- **To do**: In full and without alteration, give the listing again.

- **Data segment**:
-- Start --
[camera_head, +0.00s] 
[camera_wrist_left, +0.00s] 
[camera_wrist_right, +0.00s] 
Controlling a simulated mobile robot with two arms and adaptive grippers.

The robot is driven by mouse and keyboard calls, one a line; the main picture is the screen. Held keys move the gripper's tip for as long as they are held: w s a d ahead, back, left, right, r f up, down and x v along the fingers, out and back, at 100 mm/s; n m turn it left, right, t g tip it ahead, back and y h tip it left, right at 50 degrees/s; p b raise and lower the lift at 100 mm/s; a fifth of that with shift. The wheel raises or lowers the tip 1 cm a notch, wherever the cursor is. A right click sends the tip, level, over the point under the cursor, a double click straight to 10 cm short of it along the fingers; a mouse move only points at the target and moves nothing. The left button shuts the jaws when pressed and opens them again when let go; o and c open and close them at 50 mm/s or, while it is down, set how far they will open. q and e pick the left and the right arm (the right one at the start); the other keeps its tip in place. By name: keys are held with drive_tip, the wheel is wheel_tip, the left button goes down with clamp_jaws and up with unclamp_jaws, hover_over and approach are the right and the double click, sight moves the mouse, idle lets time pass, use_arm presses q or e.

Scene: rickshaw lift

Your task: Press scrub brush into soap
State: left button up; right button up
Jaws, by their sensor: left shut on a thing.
-- End --
- **Output of the task**:
[camera_head, +0.00s] 
[camera_wrist_left, +0.00s] 
[camera_wrist_right, +0.00s] 
Controlling a simulated mobile robot with two arms and adaptive grippers.

The robot is driven by mouse and keyboard calls, one a line; the main picture is the screen. Held keys move the gripper's tip for as long as they are held: w s a d ahead, back, left, right, r f up, down and x v along the fingers, out and back, at 100 mm/s; n m turn it left, right, t g tip it ahead, back and y h tip it left, right at 50 degrees/s; p b raise and lower the lift at 100 mm/s; a fifth of that with shift. The wheel raises or lowers the tip 1 cm a notch, wherever the cursor is. A right click sends the tip, level, over the point under the cursor, a double click straight to 10 cm short of it along the fingers; a mouse move only points at the target and moves nothing. The left button shuts the jaws when pressed and opens them again when let go; o and c open and close them at 50 mm/s or, while it is down, set how far they will open. q and e pick the left and the right arm (the right one at the start); the other keeps its tip in place. By name: keys are held with drive_tip, the wheel is wheel_tip, the left button goes down with clamp_jaws and up with unclamp_jaws, hover_over and approach are the right and the double click, sight moves the mouse, idle lets time pass, use_arm presses q or e.

Scene: rickshaw lift

Your task: Press scrub brush into soap
State: left button up; right button up
Jaws, by their sensor: left shut on a thing.

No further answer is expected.